RECORDS TO PROCESS |
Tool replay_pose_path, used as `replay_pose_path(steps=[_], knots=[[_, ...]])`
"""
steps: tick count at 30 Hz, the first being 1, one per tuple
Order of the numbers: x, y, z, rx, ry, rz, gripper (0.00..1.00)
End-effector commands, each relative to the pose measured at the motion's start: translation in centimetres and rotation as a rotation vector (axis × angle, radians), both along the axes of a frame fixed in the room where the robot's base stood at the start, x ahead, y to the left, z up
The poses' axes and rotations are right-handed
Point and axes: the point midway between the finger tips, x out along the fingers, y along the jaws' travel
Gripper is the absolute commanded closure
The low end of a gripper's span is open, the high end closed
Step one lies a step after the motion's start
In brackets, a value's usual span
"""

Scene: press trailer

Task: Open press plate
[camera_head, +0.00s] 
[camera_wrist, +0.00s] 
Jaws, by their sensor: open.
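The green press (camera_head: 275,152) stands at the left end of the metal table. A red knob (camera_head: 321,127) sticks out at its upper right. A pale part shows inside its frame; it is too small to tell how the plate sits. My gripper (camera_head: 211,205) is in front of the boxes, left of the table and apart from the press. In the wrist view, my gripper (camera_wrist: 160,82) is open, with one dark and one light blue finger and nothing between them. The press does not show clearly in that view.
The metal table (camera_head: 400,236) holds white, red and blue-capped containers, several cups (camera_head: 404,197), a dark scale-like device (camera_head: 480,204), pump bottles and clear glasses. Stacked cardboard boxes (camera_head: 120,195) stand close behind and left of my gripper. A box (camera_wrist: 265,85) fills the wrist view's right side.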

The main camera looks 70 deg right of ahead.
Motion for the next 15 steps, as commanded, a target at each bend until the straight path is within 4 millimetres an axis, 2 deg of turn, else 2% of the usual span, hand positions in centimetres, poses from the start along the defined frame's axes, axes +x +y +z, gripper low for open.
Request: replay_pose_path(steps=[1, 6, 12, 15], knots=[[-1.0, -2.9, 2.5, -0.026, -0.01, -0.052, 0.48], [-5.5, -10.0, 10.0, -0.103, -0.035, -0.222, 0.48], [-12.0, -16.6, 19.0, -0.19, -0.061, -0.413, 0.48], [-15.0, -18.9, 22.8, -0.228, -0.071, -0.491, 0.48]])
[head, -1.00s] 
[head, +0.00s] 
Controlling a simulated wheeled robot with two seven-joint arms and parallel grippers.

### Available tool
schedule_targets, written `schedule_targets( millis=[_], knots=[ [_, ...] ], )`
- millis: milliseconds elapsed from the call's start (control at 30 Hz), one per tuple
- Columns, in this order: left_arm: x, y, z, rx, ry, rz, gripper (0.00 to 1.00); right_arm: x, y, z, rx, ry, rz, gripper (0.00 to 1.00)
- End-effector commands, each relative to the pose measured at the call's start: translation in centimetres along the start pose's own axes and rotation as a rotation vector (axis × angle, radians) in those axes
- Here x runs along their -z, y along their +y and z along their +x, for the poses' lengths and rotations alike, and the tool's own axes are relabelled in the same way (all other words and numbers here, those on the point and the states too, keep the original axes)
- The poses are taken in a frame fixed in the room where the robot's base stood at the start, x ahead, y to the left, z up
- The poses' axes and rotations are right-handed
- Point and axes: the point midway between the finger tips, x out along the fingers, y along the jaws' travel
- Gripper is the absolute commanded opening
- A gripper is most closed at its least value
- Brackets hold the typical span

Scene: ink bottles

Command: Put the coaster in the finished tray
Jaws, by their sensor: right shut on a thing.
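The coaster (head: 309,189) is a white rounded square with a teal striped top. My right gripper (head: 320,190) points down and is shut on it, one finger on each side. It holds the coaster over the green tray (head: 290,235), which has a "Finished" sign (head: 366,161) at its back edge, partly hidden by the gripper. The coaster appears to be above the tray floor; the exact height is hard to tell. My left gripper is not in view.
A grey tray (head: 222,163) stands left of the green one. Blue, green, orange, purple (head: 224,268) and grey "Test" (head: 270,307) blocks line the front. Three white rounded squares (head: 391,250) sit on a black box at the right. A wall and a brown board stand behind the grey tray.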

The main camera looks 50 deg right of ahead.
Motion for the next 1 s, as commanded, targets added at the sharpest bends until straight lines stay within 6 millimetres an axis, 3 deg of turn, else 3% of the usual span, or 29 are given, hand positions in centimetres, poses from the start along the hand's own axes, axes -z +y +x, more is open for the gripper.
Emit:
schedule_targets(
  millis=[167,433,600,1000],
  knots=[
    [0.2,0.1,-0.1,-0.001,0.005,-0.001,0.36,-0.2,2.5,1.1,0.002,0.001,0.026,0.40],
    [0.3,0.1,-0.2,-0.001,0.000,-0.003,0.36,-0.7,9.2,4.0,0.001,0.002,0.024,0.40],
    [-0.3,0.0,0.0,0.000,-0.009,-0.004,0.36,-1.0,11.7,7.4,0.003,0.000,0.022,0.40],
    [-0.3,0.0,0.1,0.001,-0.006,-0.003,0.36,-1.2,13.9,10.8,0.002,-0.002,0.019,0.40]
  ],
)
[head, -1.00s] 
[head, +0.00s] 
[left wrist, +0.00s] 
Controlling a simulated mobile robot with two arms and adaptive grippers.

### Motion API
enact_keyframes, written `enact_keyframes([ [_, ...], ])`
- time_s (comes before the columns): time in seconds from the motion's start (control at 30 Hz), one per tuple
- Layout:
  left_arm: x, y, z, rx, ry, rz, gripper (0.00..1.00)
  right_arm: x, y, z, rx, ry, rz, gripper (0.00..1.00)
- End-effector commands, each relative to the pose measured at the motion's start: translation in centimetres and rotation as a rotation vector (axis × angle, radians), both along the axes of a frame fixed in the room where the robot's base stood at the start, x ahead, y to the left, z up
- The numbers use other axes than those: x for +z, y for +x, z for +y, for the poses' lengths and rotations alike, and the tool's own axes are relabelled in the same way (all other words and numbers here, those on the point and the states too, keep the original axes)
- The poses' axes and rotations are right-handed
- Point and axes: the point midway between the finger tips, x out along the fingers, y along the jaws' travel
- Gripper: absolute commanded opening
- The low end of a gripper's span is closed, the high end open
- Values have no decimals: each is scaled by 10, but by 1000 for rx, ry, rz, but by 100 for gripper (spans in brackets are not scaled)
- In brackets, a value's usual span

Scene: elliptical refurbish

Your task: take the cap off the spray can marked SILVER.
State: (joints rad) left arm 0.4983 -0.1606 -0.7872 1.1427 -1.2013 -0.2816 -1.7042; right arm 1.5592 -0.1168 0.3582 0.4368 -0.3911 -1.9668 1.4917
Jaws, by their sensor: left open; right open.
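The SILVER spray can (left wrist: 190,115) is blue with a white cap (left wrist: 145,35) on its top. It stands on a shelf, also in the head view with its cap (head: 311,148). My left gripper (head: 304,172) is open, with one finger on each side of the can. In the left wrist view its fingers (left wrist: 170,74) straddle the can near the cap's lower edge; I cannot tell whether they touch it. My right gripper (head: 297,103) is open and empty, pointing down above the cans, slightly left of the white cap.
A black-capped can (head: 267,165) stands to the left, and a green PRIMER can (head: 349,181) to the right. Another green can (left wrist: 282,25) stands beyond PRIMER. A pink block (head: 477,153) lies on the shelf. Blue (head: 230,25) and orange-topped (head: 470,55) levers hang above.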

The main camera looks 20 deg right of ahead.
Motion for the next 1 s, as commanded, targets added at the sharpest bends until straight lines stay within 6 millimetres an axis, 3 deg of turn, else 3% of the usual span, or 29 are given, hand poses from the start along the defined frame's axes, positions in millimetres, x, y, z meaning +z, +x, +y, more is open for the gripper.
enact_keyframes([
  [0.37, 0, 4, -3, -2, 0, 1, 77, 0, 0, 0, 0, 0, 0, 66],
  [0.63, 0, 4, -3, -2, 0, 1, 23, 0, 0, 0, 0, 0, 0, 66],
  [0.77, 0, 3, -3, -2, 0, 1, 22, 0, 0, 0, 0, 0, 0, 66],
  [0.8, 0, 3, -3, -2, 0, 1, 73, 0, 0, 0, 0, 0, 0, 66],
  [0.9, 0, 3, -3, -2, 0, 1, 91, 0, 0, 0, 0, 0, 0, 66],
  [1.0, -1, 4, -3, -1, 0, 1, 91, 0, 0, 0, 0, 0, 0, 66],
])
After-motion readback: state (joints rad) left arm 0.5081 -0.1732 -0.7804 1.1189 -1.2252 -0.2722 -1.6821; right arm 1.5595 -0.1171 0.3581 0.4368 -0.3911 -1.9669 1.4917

WHAT YOU WILL DO | Return exactly, and only, the lines from the one containing "Task: Open press plate" down to the one containing "[camera_wrist, +0.00s]", with both of those lines included.

RESULT BELOW |
Task: Open press plate
[camera_head, +0.00s] 
[camera_wrist, +0.00s] 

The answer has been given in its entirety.